*** MATERIAL ***
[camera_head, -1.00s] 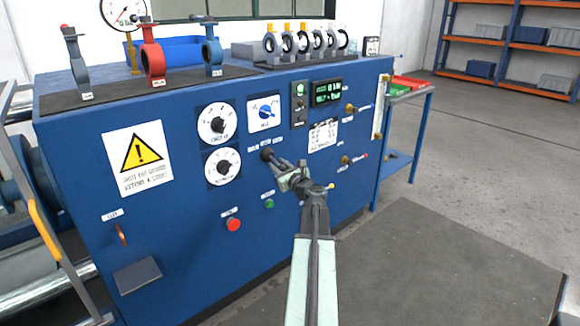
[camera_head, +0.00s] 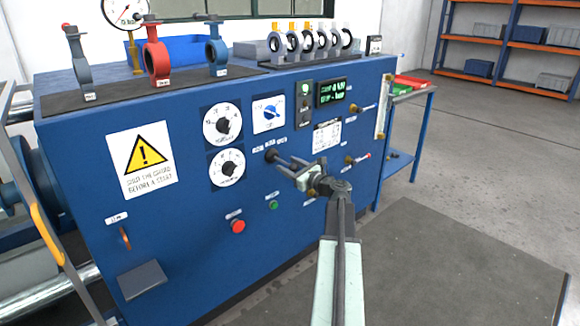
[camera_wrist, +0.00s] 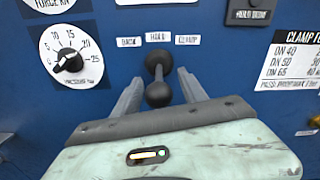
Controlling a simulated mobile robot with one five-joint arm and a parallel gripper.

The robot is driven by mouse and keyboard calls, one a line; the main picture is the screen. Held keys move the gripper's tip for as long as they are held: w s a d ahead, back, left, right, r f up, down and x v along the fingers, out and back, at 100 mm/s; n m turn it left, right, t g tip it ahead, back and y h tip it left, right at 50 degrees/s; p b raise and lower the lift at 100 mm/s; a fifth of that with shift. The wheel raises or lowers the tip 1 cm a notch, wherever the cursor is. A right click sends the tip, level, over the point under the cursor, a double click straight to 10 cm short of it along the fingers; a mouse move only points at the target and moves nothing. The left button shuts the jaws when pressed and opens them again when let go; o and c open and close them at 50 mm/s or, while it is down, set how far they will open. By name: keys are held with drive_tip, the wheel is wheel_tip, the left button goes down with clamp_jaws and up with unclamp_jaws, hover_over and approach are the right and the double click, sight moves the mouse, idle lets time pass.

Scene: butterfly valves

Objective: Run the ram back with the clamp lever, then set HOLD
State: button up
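The clamp lever (camera_wrist: 157,82) is a dark rod with a ball knob on the blue panel. In the wrist view it stands below the labels BACK, HOLD and CLAMP, roughly under HOLD. In the head view the lever (camera_head: 270,155) shows at the panel's middle, just left of my fingers. My gripper (camera_wrist: 162,86) is open, with one finger on each side of the knob and visible gaps to both. In the head view my gripper (camera_head: 284,162) points at the lever from the right. The ram is not recognisable in these views.
A red button (camera_head: 238,226) and a green button (camera_head: 273,204) sit below. The floor mat (camera_head: 440,260) is clear.

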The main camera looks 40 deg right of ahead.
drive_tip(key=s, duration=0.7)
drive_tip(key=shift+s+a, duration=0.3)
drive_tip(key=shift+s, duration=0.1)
***
WHAT THE TASK ASKS:
Retype each line of the listing above word for word. Exclude the pictures.

RESULT OF THIS TASK:
[camera_head, -1.00s] 
[camera_head, +0.00s] 
[camera_wrist, +0.00s] 
Controlling a simulated mobile robot with one five-joint arm and a parallel gripper.

The robot is driven by mouse and keyboard calls, one a line; the main picture is the screen. Held keys move the gripper's tip for as long as they are held: w s a d ahead, back, left, right, r f up, down and x v along the fingers, out and back, at 100 mm/s; n m turn it left, right, t g tip it ahead, back and y h tip it left, right at 50 degrees/s; p b raise and lower the lift at 100 mm/s; a fifth of that with shift. The wheel raises or lowers the tip 1 cm a notch, wherever the cursor is. A right click sends the tip, level, over the point under the cursor, a double click straight to 10 cm short of it along the fingers; a mouse move only points at the target and moves nothing. The left button shuts the jaws when pressed and opens them again when let go; o and c open and close them at 50 mm/s or, while it is down, set how far they will open. By name: keys are held with drive_tip, the wheel is wheel_tip, the left button goes down with clamp_jaws and up with unclamp_jaws, hover_over and approach are the right and the double click, sight moves the mouse, idle lets time pass.

Scene: butterfly valves

Objective: Run the ram back with the clamp lever, then set HOLD
State: button up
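The clamp lever (camera_wrist: 157,82) is a dark rod with a ball knob on the blue panel. In the wrist view it stands below the labels BACK, HOLD and CLAMP, roughly under HOLD. In the head view the lever (camera_head: 270,155) shows at the panel's middle, just left of my fingers. My gripper (camera_wrist: 162,86) is open, with one finger on each side of the knob and visible gaps to both. In the head view my gripper (camera_head: 284,162) points at the lever from the right. The ram is not recognisable in these views.
A red button (camera_head: 238,226) and a green button (camera_head: 273,204) sit below. The floor mat (camera_head: 440,260) is clear.

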The main camera looks 40 deg right of ahead.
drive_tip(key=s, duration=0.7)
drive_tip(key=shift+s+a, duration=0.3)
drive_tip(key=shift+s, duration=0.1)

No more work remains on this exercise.